For some New Democrats, it will be pointless to even broach those questions. After nearly 17 years in government, the NDP finds itself perilously close to the position it occupied in 1988: a defeated, deeply indebted party with an uncertain future. Dwelling on the “how” and “why” of a scenario such as that will seem like a wasted effort.
However, for many core supporters, there will be much to debate in the coming years as the party searches for a new leader and a new identity. These people will want to know if there was really anything that could be done to stop the Progressive Conservative juggernaut, or whether it was impossible to stop the winds of change from blowing after governing the province for nearly two decades.
To begin to answer these questions, it will help to look back on the major accomplishments and missteps during his eight years at the helm. In short, Selinger’s record as premier is a mixed bag.
It is true Selinger governed during untenable times. His tenure is pockmarked by some of the most expensive natural disasters in the province’s history, and the most profound global economic crisis since the 1930s. Government revenues evaporated while the demands in core service areas — health and education — continued climbing. It is unlikely any leader of any political stripe could have avoided deficits in such challenging times.
However, even with those burdens, there is evidence of bad judgment and hasty decision-making, particularly in the case of the PST hike.
Selinger dropped the PST hike for infrastructure into the 2013-14 budget less than two weeks before it was tabled, against the advice of senior cabinet ministers. The suddenness of his decision meant the tax increase came forward with no communications strategy. It also meant potential allies in local government, the business community and construction industry were reticent to jump in and support Selinger and the NDP. The combination of all those factors significantly eroded support for both Selinger and the NDP.

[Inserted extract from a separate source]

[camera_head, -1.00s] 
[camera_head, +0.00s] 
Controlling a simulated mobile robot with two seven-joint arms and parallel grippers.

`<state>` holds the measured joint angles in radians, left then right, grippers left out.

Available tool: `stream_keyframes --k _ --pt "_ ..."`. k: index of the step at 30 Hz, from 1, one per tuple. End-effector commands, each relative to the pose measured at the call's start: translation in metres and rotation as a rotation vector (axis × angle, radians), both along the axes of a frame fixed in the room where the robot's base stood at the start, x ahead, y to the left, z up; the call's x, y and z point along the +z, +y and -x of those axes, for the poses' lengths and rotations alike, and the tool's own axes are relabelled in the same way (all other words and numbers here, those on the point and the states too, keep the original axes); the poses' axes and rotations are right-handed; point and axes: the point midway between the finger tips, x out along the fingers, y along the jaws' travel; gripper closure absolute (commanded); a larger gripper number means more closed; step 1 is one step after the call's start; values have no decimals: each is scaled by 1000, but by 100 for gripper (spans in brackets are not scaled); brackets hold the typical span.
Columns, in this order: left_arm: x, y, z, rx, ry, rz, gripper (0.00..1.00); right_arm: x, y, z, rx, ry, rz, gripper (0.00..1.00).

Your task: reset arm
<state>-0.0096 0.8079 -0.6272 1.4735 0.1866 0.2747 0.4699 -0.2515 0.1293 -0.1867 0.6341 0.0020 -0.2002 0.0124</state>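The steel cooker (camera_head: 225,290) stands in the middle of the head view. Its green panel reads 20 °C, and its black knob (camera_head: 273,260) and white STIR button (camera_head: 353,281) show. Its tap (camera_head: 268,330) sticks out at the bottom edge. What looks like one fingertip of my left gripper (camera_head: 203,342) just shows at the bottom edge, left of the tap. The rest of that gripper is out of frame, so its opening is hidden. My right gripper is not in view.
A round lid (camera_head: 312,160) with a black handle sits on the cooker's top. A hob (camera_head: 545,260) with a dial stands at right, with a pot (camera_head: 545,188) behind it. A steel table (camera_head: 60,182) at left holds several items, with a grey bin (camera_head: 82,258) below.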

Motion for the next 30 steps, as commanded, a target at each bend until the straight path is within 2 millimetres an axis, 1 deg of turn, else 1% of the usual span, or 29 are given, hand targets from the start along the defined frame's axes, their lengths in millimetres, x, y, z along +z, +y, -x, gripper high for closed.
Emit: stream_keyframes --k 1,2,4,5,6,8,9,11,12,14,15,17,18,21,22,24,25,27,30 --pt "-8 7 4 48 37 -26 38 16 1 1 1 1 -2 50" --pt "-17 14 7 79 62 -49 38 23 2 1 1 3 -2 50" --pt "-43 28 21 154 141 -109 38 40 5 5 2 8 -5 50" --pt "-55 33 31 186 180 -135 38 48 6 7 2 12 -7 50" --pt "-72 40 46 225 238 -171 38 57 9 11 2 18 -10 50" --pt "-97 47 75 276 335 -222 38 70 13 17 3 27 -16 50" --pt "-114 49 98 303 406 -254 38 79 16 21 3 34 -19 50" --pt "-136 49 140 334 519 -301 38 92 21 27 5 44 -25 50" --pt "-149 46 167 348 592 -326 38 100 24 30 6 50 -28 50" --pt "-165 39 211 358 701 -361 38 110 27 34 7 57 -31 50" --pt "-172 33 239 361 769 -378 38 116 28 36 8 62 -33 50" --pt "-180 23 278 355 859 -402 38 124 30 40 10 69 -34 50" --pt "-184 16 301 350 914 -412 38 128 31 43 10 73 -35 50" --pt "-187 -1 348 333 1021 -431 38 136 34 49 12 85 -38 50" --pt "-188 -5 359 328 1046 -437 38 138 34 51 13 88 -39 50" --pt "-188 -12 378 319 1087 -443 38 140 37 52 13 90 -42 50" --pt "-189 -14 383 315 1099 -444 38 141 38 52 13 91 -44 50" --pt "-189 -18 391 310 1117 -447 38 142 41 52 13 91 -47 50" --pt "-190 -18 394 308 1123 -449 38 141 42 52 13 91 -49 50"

For all intents and purposes, it was justifiable for New Democrats to ask Selinger to step down based solely on his performance on that file. The lack of political strategy and muddled messaging combined to form a millstone around the neck of the NDP that made it vulnerable in this election. Premiers in other provinces have certainly stepped down for less. But Selinger decided to stay on. That decision has caused a major rift in NDP ranks that will remain for years.
On the one side, you have dissidents who believe that once Selinger botched the PST hike, the only way to save the NDP was to find a new leader. Selinger allies tell a different story. They argue Selinger was well on the way to rebuilding his brand and that of the party when the dissidents struck.
First, the issue of whether Selinger was on the way to rebuilding support for the NDP.
It is true that by the summer of 2014, Selinger and the NDP were on a modest rebound. A Probe Research poll in December 2013 had the NDP trailing the Tories by 22 points; by June 2014, a Free Press-Probe Research poll showed the deficit at just 13 points. More importantly, in Winnipeg where most of the province’s seats are located, the NDP and Tories were running neck and neck. This was essentially the same position the NDP faced before the 2011 election.
If there was any concern in NDP ranks about the uptick, it was that Selinger remained well behind his party in popularity. In the same month that Probe reported an NDP resurgence, Pollster Angus Reid’s regular rankings of premiers by popularity showed he had the lowest approval rating (26 per cent) of any premier in the country.
By September, the uptick was disappearing. A Probe poll showed NDP support had dipped four points, while Angus Reid reported Selinger’s approval rating had sunk to 19 per cent. These numbers were backed up by internal polling showing all trend lines were pointing down for Selinger and the NDP. Leslie Turnbull, the party’s pollster, warned Selinger he was headed to “annihilation territory.”
It was at this point the coup erupted. The Gang of Five cabinet ministers went public in late October 2014 with their desire to see Selinger step down. They resigned in early November, triggering a leadership battle that Selinger barely won in March 2015.
Although the debate will continue for some time, the reality is both sides in this power struggle have a point. The dissidents were correct when they argued Selinger was unlikely to recover from his bungled decision to raise the PST, and that a new leader was perhaps the only way to stave off the kind of thrashing the NDP suffered Tuesday. Having said that, it is hard to get away from the fact the Gang of Five added materially to the magnitude of the NDP defeat.
New Democrats will likely spend years trying to figure out who was to blame for the NDP’s historic defeat. In the end, they’ll realize what everyone else has known for some time: they’re all to blame.